The new height has been accepted by the U.S. Geological Survey and is now part of its National Elevation Dataset, said geographer Becci Anderson.

But Kris Fister, a spokeswoman for Denali National Park and Preserve, said that the U.S. Park Service is still examining the new data and is not making any changes yet. She said park service staffers had found some "discrepancies."

"We'll go through the review process and make sure that some of the bugs are worked out," she said -- though she did acknowledge the likelihood that "the t-shirts, and hats, and patches are going to be collectors' items."

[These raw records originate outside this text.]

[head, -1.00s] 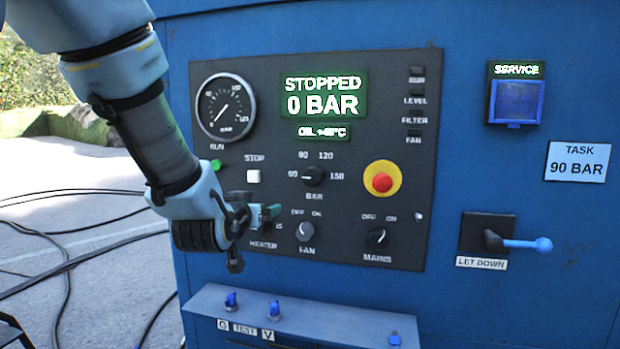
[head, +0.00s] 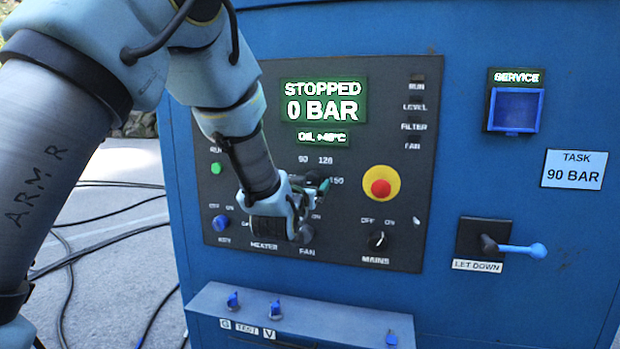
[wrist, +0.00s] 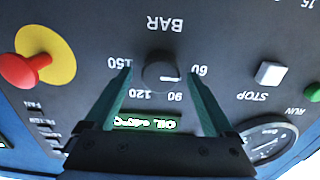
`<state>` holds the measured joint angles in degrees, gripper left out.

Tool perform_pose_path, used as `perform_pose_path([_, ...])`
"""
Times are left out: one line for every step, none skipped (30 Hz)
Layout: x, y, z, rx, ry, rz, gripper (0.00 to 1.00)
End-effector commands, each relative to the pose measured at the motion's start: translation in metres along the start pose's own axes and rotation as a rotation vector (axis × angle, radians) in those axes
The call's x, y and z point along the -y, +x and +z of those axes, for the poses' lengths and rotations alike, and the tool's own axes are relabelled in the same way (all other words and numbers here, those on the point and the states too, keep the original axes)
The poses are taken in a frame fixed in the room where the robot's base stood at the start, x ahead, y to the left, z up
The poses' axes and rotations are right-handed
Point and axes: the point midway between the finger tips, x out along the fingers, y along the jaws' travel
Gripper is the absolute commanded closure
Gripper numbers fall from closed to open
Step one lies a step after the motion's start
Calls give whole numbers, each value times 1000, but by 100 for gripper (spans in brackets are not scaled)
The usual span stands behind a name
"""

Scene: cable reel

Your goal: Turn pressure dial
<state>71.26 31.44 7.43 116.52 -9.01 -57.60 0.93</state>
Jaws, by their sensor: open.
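The pressure dial (wrist: 160,72) is a dark round knob marked 60, 90, 120 and 150 BAR, upside down in the wrist view. Its light mark points roughly toward 60. My gripper (wrist: 160,73) is open, with one green finger on each side of the dial in the picture and a visible gap on both sides. I cannot tell how far the fingertips are from the panel. In the head view my gripper (head: 321,183) covers the dial. The display (head: 323,100) reads STOPPED, 0 BAR. A task card (head: 572,169) reads 90 BAR.
A red emergency button (head: 380,187) on a yellow ring is right of the dial. The white STOP button (wrist: 270,73) is close on its 60 side. The FAN knob is partly hidden below my gripper. The MAINS knob (head: 377,241) and let-down lever (head: 522,248) are farther right.

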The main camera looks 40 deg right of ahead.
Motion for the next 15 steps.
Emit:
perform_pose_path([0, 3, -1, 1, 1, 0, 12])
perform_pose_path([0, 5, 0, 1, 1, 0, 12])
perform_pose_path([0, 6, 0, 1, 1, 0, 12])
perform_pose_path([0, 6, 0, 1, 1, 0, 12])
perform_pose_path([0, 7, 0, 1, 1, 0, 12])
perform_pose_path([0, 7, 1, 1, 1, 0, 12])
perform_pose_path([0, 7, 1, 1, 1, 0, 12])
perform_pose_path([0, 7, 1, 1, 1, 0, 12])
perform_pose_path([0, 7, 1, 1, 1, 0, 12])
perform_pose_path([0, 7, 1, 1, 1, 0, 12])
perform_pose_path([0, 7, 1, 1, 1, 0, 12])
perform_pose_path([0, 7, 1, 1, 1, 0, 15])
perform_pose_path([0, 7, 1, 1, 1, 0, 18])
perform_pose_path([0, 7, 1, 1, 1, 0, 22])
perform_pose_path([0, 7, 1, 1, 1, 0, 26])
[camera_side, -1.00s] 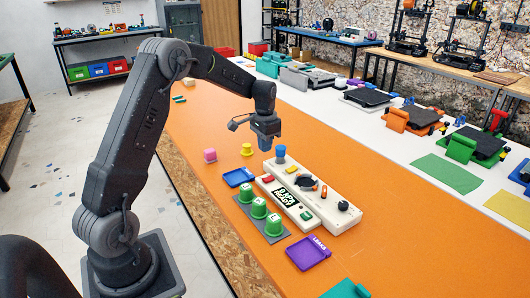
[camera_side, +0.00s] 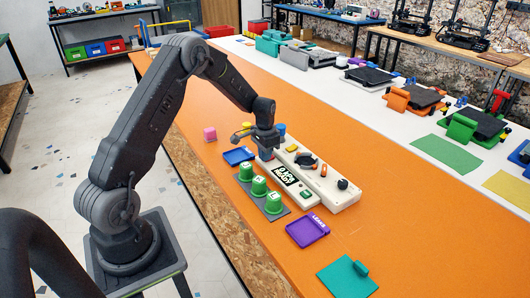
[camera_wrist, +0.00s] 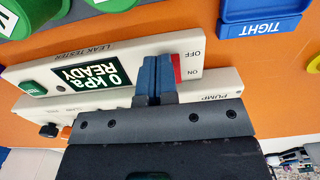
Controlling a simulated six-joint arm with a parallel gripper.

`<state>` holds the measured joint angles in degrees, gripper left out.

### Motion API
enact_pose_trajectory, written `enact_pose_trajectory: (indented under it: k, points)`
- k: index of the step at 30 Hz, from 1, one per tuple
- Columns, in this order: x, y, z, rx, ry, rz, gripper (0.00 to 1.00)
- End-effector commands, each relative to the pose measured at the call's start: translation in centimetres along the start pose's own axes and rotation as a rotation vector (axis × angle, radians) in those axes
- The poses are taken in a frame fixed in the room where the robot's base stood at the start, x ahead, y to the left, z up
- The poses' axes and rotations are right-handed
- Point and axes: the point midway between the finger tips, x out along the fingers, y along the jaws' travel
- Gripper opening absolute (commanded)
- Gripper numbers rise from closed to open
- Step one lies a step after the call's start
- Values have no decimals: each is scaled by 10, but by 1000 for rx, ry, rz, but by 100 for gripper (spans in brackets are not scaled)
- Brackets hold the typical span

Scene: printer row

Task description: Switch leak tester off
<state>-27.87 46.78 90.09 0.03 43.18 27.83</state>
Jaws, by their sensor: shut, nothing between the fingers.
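The leak tester (camera_side: 306,193) is a white box with a lit display reading 0 kPa READY (camera_wrist: 93,79). In the side view my gripper (camera_side: 267,155) is down at the tester's far end and hides the switch.
A white pump unit (camera_side: 331,190) with a black knob (camera_side: 342,184) adjoins the tester. Several green cups (camera_side: 259,186) stand in front.

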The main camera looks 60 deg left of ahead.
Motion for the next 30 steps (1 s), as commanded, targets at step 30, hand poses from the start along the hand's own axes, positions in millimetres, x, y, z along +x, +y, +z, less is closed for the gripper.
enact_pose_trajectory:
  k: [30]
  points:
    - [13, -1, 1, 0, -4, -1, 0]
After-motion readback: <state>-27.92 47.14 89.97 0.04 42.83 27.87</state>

Treadwell made the announcement one day before kicking off his campaign for U.S. Senate seat, and Tom Heinrichs, a program director at the University of Alaska Fairbanks and a member of the mapping project's executive oversight group, said he thought the news should have been broken jointly by all the project's participants. He did acknowledge, however, that Treadwell had been an enthusiastic booster.

Toohey, Treadwell's chief of staff, said she didn't know why he had picked this week to reveal the changes. But she did say the decision was not political.

"It doesn't have anything to do with his campaign," she said.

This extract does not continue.